Short task:
Do not include the pictures; repeat the rest of the data exactly.

Data segment:
━━━━━━━━━━
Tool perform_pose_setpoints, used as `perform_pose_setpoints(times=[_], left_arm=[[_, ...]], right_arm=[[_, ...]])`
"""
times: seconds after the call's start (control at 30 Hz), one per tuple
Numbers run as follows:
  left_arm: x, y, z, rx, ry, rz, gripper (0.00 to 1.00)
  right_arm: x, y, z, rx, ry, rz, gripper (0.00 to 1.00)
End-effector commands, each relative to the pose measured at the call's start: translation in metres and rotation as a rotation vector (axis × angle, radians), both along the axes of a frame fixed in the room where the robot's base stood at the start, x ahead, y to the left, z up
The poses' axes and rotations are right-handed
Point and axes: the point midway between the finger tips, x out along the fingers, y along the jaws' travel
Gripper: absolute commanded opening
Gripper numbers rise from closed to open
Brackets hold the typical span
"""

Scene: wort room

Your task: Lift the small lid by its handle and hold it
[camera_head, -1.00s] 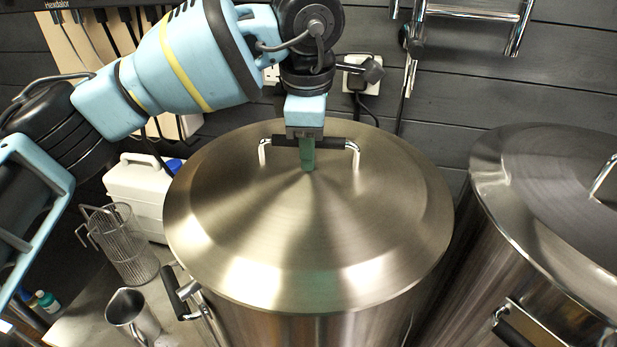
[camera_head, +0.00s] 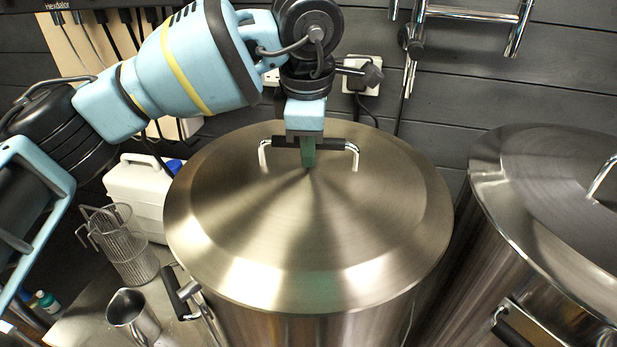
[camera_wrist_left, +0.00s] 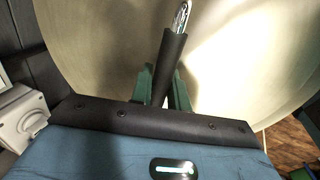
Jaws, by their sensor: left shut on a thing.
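A brushed steel lid (camera_head: 310,230) covers the pot in the middle of the head view. Its handle (camera_head: 337,146) is a chrome bar with a black grip, standing on top of the lid. My left gripper (camera_head: 308,152) comes down from above and is shut on the black grip. In the left wrist view the green fingers (camera_wrist_left: 163,88) stand on both sides of the handle (camera_wrist_left: 172,62). The lid appears to sit on the pot; I see no clear gap at its rim. My right gripper is not in view.
A second lidded pot (camera_head: 540,240) stands close on the right. On the left are a white canister (camera_head: 140,195), a wire basket (camera_head: 125,245) and a steel jug (camera_head: 132,315). A socket (camera_head: 362,75) and a dark plank wall are behind.

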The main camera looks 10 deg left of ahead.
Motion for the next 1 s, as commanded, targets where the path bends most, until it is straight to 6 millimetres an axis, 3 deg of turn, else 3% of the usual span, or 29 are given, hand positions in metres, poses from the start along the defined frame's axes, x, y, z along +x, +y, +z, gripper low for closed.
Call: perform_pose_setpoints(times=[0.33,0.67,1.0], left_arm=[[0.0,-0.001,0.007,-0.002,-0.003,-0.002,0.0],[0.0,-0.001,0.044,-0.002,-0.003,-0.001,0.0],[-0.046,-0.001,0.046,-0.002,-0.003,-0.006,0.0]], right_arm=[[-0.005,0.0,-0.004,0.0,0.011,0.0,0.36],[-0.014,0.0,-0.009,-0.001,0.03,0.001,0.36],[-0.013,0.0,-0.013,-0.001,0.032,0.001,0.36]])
━━━━━━━━━━
Complete output:
Tool perform_pose_setpoints, used as `perform_pose_setpoints(times=[_], left_arm=[[_, ...]], right_arm=[[_, ...]])`
"""
times: seconds after the call's start (control at 30 Hz), one per tuple
Numbers run as follows:
  left_arm: x, y, z, rx, ry, rz, gripper (0.00 to 1.00)
  right_arm: x, y, z, rx, ry, rz, gripper (0.00 to 1.00)
End-effector commands, each relative to the pose measured at the call's start: translation in metres and rotation as a rotation vector (axis × angle, radians), both along the axes of a frame fixed in the room where the robot's base stood at the start, x ahead, y to the left, z up
The poses' axes and rotations are right-handed
Point and axes: the point midway between the finger tips, x out along the fingers, y along the jaws' travel
Gripper: absolute commanded opening
Gripper numbers rise from closed to open
Brackets hold the typical span
"""

Scene: wort room

Your task: Lift the small lid by its handle and hold it
[camera_head, -1.00s] 
[camera_head, +0.00s] 
[camera_wrist_left, +0.00s] 
Jaws, by their sensor: left shut on a thing.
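A brushed steel lid (camera_head: 310,230) covers the pot in the middle of the head view. Its handle (camera_head: 337,146) is a chrome bar with a black grip, standing on top of the lid. My left gripper (camera_head: 308,152) comes down from above and is shut on the black grip. In the left wrist view the green fingers (camera_wrist_left: 163,88) stand on both sides of the handle (camera_wrist_left: 172,62). The lid appears to sit on the pot; I see no clear gap at its rim. My right gripper is not in view.
A second lidded pot (camera_head: 540,240) stands close on the right. On the left are a white canister (camera_head: 140,195), a wire basket (camera_head: 125,245) and a steel jug (camera_head: 132,315). A socket (camera_head: 362,75) and a dark plank wall are behind.

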The main camera looks 10 deg left of ahead.
Motion for the next 1 s, as commanded, targets where the path bends most, until it is straight to 6 millimetres an axis, 3 deg of turn, else 3% of the usual span, or 29 are given, hand positions in metres, poses from the start along the defined frame's axes, x, y, z along +x, +y, +z, gripper low for closed.
Call: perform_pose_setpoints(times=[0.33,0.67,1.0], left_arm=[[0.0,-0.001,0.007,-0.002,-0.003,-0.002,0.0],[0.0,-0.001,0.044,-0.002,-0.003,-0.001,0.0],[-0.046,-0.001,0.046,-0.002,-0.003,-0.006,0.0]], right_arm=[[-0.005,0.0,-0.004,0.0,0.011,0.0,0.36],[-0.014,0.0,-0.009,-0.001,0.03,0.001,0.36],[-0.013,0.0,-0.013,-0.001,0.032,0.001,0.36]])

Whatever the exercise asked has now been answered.